Friday 12 August 2011

Ultimate

   Yesterday we went to see the ultimate Harry Potter film at the Cineworld in Stevenage. By ultimate I mean the dictionary definition  Being or happening at the end of a process; final rather than the surfer dude version of “Dude that was the ultimate!” We have seen all but the penultimate in the series at a cinema so it seemed fitting that we see the last one there as well. The only reason we didn’t see the Deathly Hallows part 1 was I found that part of the book dragged and I didn’t want to pay cinema prices for it. But this was well worth it. It may be the ONLY Harry Potter film I have had nothing to complain about. Yes they left some things out, but it really didn’t alter the plot or leave big gaps that only a reader of the book would know. Anything that was left out was interesting but non essential. Unlike some of the other films.

Whenever I think about Harry Potter and the Prisoner of Azkaban, I get all steamy and start muttering things to myself about “How could he possibly *know* that the stag patronus was his dad? He hasn’t had the conversation with Professor Lupin about Prongs, Padfoot, Moony and Wormtail!” Whenever I start ranting like this Spiderman just walks away leaving me on the street corner to mumble to myself like some crazy woman.

But I felt it was a satisfactory end to a series I have enjoyed—not loved, not been obsessed by—but thoroughly enjoyed. It was of course what we call a “popcorn film” where there is all this POW! BANG! CRASH! And you are shoveling popcorn into your mouth with both hands just trying to keep up, but we expected it to be. This was,after all,  the final battle between Harry and Voldemort. I liked how as Voldemort got weaker his eczema flared up. Very realistic.  

It was certainly a good end but these would have been my wishes to improve it:

While I was pleased to see they didn’t cut Neville’s role, I would have liked the line about Neville being professor of herbology at Hogwarts and still friends with gang after all these years to have stayed in that epilogue 19 years later. It was just a nice piece of detail about my favourite character, that’s all.

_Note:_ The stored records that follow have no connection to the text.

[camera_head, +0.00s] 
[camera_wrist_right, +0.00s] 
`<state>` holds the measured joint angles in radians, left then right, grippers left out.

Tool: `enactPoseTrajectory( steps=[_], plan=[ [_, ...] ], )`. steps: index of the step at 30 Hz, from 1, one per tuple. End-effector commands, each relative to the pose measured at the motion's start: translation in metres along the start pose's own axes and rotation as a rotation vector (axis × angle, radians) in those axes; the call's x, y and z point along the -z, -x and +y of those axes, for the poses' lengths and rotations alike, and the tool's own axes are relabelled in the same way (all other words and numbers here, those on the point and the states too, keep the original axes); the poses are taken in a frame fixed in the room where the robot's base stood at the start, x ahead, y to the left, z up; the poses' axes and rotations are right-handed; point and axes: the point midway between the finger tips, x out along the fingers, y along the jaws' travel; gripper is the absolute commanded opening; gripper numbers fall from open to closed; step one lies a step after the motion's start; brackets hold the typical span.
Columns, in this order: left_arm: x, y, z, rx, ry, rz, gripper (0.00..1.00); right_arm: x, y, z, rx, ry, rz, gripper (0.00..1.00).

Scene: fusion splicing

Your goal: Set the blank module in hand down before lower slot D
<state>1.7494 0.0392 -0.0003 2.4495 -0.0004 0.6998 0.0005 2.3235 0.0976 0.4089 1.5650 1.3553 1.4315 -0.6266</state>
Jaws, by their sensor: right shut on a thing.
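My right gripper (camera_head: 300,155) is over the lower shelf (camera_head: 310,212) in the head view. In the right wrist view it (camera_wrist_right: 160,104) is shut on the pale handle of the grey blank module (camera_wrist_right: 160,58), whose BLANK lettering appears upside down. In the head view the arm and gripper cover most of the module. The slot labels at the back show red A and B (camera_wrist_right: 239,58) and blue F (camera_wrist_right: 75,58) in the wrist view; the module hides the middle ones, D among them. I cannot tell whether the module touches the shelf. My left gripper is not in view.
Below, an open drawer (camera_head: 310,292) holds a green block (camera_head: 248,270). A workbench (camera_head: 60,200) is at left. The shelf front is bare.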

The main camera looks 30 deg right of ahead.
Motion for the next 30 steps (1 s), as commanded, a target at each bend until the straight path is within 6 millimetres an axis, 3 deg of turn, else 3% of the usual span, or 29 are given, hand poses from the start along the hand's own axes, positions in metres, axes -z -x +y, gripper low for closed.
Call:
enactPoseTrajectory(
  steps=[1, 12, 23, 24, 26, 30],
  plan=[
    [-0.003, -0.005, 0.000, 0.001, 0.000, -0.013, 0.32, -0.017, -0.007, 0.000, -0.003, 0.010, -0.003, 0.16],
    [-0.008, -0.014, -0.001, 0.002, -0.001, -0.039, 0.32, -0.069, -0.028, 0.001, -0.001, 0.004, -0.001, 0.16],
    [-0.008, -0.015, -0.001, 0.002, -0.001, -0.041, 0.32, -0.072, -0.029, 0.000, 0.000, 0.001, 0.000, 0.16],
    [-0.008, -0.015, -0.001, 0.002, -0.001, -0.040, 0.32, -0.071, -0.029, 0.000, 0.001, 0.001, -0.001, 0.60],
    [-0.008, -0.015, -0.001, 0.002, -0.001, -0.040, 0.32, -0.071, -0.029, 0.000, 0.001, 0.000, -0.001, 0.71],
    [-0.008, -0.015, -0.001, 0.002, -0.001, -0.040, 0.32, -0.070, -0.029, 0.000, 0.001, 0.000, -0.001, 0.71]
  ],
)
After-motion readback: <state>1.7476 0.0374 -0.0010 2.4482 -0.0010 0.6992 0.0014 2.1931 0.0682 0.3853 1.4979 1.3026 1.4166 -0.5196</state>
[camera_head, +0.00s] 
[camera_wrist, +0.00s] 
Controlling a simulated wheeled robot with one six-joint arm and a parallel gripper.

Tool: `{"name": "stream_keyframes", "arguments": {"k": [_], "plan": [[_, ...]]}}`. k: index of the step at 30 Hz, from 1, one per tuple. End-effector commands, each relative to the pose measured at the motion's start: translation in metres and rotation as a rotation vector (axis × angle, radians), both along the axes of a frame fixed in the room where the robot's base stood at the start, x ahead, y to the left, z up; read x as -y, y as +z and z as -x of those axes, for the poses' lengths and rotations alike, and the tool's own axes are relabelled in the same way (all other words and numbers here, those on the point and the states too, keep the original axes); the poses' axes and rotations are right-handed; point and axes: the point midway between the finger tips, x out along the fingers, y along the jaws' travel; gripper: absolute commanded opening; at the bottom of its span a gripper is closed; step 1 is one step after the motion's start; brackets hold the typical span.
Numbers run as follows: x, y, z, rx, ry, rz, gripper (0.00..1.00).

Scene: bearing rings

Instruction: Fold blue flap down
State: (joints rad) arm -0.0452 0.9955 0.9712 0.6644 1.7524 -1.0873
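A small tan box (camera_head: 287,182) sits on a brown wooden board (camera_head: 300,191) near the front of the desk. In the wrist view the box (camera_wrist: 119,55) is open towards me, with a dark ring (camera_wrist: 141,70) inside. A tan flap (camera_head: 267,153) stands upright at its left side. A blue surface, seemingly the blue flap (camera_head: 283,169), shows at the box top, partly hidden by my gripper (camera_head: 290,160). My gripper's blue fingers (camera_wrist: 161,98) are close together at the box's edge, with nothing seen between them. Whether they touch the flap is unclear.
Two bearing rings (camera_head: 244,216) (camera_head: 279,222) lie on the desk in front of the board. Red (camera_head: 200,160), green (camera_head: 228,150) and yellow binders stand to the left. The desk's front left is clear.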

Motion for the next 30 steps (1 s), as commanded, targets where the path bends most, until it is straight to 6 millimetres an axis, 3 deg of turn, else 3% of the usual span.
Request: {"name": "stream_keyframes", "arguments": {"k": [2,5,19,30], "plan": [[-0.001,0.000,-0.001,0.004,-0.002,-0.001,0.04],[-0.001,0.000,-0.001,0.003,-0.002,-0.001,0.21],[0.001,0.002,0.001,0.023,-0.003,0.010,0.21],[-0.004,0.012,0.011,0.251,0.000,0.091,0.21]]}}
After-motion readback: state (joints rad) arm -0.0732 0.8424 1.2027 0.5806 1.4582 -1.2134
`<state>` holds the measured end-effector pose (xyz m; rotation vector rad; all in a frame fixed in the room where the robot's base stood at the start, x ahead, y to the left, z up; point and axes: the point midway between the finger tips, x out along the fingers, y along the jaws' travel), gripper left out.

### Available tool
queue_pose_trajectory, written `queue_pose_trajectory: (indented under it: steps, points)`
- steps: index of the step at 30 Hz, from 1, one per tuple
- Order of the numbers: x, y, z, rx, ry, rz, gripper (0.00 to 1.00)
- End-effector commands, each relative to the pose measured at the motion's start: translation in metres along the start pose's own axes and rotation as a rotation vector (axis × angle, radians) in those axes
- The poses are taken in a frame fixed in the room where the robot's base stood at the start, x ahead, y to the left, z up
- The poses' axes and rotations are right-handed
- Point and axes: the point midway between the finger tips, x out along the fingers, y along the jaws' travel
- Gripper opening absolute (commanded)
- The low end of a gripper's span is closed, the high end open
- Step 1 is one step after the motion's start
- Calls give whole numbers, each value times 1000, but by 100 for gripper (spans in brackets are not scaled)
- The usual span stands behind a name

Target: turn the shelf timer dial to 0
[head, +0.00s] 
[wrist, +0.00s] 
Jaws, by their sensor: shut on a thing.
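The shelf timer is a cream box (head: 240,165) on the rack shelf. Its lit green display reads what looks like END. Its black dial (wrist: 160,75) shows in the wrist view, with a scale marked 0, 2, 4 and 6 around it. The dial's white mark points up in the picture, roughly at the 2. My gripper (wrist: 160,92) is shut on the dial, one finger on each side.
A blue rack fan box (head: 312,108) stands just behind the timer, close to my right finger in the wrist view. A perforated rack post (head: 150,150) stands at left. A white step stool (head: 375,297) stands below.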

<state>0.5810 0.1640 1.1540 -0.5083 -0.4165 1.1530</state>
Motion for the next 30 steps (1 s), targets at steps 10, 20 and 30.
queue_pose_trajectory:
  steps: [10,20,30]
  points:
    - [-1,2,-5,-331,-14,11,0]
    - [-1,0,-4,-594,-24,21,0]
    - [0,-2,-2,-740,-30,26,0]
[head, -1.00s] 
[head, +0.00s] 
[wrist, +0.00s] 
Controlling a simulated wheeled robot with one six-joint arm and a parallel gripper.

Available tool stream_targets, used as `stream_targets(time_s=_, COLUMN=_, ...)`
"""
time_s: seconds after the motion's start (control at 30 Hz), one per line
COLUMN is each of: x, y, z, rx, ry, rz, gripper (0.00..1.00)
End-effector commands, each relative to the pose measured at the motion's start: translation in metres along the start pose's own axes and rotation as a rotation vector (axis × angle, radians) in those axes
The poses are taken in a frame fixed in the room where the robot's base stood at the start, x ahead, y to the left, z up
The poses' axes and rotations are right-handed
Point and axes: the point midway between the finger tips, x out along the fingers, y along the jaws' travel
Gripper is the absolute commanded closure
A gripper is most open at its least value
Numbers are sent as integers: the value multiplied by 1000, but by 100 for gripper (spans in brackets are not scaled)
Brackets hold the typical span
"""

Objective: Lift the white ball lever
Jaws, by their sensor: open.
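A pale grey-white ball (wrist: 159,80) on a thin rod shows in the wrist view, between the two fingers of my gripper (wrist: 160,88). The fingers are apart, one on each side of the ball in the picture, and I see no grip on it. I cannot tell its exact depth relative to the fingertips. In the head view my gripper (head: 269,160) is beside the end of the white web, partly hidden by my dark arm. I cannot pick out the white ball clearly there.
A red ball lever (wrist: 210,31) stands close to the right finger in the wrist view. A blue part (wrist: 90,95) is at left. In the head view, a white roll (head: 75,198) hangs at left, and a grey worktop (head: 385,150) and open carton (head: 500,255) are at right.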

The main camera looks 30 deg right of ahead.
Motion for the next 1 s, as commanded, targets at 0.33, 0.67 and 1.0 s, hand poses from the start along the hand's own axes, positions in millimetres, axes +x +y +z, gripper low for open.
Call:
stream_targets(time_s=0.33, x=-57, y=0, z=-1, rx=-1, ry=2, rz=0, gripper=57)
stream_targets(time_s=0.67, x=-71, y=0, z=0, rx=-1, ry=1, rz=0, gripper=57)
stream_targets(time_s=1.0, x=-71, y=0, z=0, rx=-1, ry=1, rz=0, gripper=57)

I would have also liked the scenes with young Lilly and Snape to have had more about her sister Petunia. All you see is her calling Lilly a freak. But in the book it was so much more. Petunia actually wrote to Hogwarts to be accepted as a pupil because she longed so much for the special gifts that Lilly possessed. It is a moment in the book where you see her as completely human and understand all the conflicting feelings of why she hated Harry, but also why she insisted he stay when Uncle Vernon tried to kick him out. The film just makes her look like the cardboard baddie that we thought she was. We had no idea the depth of Petunia until the end.

So Dude maybe it was the ultimate, ultimate film after all.

1 comment:

  1. I had been meaning to add this topic to our chats, but always forgot in the end. I thoroughly enjoyed (and was enthralled by) this last film. I never was by a single one of the others. I adored the final scene, thought they all had just enough makeup on, and did indeed look like they could be parents of a kid old enough to go to Hogwarts. I loved the final V/H battle, done so well. I adored Neville's heroism. Kudos to all.